Do this: The listing below should be printed exactly, every line of it. Skip the pictures.

Data block:
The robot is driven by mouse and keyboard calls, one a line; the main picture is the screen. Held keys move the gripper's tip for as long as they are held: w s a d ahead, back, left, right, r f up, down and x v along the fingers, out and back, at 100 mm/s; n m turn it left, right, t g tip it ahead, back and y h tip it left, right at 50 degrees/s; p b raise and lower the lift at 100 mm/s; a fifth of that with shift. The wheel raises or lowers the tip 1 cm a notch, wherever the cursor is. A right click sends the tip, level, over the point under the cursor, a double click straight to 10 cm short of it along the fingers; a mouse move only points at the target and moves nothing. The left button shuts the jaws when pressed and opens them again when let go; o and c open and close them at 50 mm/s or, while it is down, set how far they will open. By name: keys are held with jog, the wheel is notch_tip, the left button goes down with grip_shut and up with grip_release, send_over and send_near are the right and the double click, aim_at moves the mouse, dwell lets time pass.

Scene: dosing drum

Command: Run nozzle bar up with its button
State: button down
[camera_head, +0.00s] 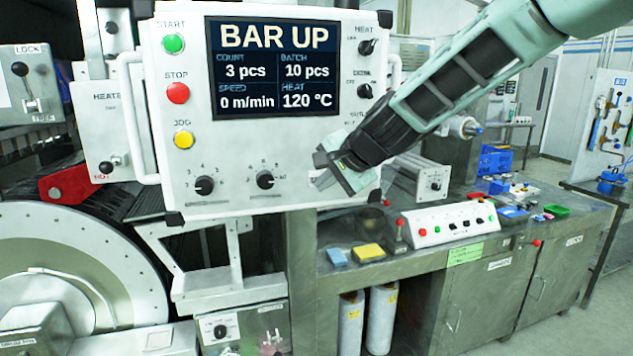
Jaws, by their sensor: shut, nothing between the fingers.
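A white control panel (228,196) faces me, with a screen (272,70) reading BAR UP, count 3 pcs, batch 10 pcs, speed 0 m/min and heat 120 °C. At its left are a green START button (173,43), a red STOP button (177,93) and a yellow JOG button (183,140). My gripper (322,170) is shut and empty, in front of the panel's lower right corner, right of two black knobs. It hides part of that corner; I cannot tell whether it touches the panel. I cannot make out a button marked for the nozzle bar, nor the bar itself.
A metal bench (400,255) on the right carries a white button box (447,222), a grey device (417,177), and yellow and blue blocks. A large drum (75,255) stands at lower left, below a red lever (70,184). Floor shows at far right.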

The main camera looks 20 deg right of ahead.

Task solution:
The robot is driven by mouse and keyboard calls, one a line; the main picture is the screen. Held keys move the gripper's tip for as long as they are held: w s a d ahead, back, left, right, r f up, down and x v along the fingers, out and back, at 100 mm/s; n m turn it left, right, t g tip it ahead, back and y h tip it left, right at 50 degrees/s; p b raise and lower the lift at 100 mm/s; a fifth of that with shift. The wheel raises or lowers the tip 1 cm a notch, wherever the cursor is. A right click sends the tip, level, over the point under the cursor, a double click straight to 10 cm short of it along the fingers; a mouse move only points at the target and moves nothing. The left button shuts the jaws when pressed and opens them again when let go; o and c open and close them at 50 mm/s or, while it is down, set how far they will open. By name: keys are held with jog, the wheel is notch_tip, the left button goes down with grip_shut and up with grip_release, send_over and send_near are the right and the double click, aim_at moves the mouse, dwell lets time pass.

Scene: dosing drum

Command: Run nozzle bar up with its button
State: button down
[camera_head, +0.00s] 
Jaws, by their sensor: shut, nothing between the fingers.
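A white control panel (228,196) faces me, with a screen (272,70) reading BAR UP, count 3 pcs, batch 10 pcs, speed 0 m/min and heat 120 °C. At its left are a green START button (173,43), a red STOP button (177,93) and a yellow JOG button (183,140). My gripper (322,170) is shut and empty, in front of the panel's lower right corner, right of two black knobs. It hides part of that corner; I cannot tell whether it touches the panel. I cannot make out a button marked for the nozzle bar, nor the bar itself.
A metal bench (400,255) on the right carries a white button box (447,222), a grey device (417,177), and yellow and blue blocks. A large drum (75,255) stands at lower left, below a red lever (70,184). Floor shows at far right.

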The main camera looks 20 deg right of ahead.

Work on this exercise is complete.